Sadly, there came a time when my courier was no longer able to bring bags. I think I had probably almost reached saturation point too. I had been selling berdabags for 4 years and had been able to help the village. Mareene Aitkin, from True Blue Exhibitions, gave me space to sell at the Woodturners and Craft Fair, for three years running. Time has dimmed my memory to exact results, but in the 4 years I sent money back to the village. The second year I had a stall at the Craft Fair, I was well prepared and had a good supply of assorted bags. They were also a new product at the Fair. This was my most successful sale, taking $3000 to send back to the village. I have visited this village and met the bag makers. They are indeed poor, but a happy village.

IN THE BEGINNING

 

I think I started making bags when I found a gorgeous piece of fabric, and so created a bag to show off the design. Not a fancy pattern but just something out of my head. I was hooked! I made bags for anyone who admired my handy work.

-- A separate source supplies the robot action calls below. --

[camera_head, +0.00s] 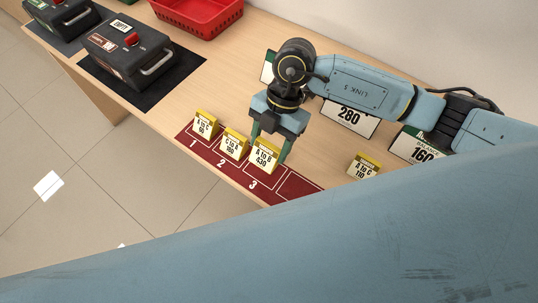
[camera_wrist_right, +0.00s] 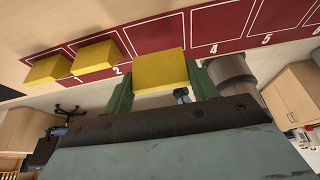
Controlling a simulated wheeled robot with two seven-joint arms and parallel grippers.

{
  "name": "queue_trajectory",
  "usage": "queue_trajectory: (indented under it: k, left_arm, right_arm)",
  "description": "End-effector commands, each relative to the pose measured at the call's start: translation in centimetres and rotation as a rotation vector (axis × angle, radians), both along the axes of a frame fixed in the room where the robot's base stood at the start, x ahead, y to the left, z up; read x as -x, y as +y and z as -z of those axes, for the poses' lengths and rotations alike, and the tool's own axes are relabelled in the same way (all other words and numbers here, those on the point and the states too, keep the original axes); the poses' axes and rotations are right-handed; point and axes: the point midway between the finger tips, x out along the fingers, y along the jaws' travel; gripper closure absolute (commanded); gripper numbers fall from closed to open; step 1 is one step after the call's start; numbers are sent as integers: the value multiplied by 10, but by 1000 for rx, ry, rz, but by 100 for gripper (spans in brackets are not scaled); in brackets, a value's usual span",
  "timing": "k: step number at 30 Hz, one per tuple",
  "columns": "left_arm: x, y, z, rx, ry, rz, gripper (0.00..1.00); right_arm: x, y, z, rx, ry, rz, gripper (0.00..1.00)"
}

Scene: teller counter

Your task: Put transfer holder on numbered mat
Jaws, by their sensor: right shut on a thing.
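The red numbered mat (camera_head: 291,184) lies along the counter's front edge; its fields 4, 5 and 6 show bare in the right wrist view (camera_wrist_right: 214,30). My right gripper (camera_head: 270,150) is shut on the yellow-topped transfer holder "A to B 430" (camera_head: 265,158), upright at field 3. Its yellow top shows between the fingers in the right wrist view (camera_wrist_right: 159,70). The holder "B to C 60" (camera_head: 205,124) stands at field 1 and "C to A 180" (camera_head: 235,145) at field 2. Another holder, "A to C 110" (camera_head: 364,166), stands on the counter to the right. My left gripper is out of view.
Balance signs reading 280 (camera_head: 349,117) and 160 (camera_head: 415,151) stand along the back. Black boxes (camera_head: 135,50) on dark mats and a red basket (camera_head: 199,14) are at the left. My large blue arm link covers the lower right of the head view.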

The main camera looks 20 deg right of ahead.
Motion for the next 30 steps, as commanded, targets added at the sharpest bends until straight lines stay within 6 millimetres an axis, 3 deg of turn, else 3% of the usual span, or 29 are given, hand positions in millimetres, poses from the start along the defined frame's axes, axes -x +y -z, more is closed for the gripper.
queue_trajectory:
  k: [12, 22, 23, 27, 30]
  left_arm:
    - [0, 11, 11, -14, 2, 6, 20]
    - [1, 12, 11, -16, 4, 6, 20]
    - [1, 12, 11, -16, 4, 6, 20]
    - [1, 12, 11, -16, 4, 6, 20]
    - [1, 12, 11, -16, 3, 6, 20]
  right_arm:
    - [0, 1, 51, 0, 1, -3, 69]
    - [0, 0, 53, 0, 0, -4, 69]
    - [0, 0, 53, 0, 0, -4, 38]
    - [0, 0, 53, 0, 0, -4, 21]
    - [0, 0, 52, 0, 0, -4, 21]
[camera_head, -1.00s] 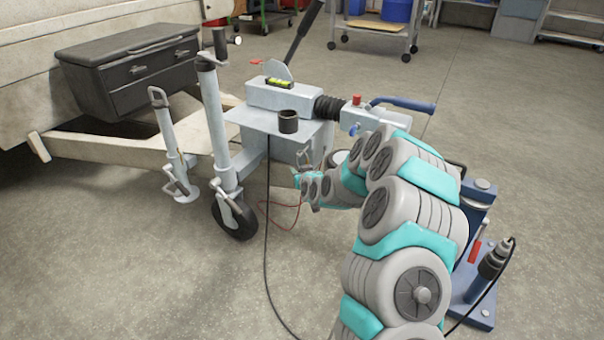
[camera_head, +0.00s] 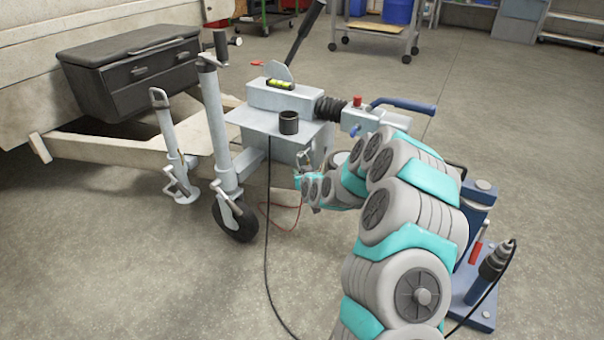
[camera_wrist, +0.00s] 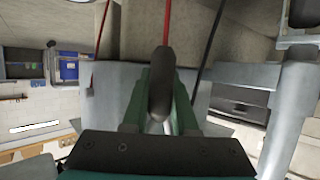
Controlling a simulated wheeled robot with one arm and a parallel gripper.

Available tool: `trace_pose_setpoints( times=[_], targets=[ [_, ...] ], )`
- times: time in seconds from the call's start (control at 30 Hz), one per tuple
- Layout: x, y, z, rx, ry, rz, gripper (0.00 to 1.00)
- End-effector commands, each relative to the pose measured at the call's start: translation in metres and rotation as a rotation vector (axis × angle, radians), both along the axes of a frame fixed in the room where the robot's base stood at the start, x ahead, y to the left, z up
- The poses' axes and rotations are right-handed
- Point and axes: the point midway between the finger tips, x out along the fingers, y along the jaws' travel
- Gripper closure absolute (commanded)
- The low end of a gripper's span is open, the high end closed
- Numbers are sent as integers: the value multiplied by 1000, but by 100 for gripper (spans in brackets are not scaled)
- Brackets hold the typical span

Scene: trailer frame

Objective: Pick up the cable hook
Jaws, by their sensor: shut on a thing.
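My gripper (camera_wrist: 160,112) shows in the wrist view with green fingers on both sides of a dark, rounded, upright piece (camera_wrist: 161,75). The fingers are shut on this piece, which I take to be the cable hook; its lower part is hidden between them. In the head view my gripper (camera_head: 299,181) is low beside the grey trailer coupling box, and its fingertips are mostly hidden by my arm. A small metal hook-like part (camera_head: 304,158) shows just above it against the box, too small to make out clearly.
A black cup (camera_head: 289,122) stands on the grey plate (camera_head: 252,122). A yellow level (camera_head: 281,85) lies on the housing behind it. The jockey wheel (camera_head: 235,219) stands left. A black cable (camera_head: 267,240) and a red cable (camera_head: 289,206) hang nearby. A blue stand (camera_head: 470,285) is right.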

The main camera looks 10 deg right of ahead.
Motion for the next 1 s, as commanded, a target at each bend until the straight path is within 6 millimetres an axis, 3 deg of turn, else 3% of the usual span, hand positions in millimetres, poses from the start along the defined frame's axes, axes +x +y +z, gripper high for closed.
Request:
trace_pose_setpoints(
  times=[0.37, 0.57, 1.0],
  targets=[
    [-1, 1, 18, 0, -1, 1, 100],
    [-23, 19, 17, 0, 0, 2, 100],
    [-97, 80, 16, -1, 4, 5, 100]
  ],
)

The first structured bag I made was at a class with  Carolyn, to make her design, a Rittzy Tote Bag. What fun that was. Needless to say I was stuck with this idea. All the girls in my family got a bag, including one for a d-I-l living in Manila. After 6months, and it hadn’t arrived, I was devistated and imagined someone walking around Manila  with my work of art hanging off their arm. Imagine my joy when I got the call to say it had arrived! That was quite some time ago.

This is still one of my favourites, and it certainly has been well used.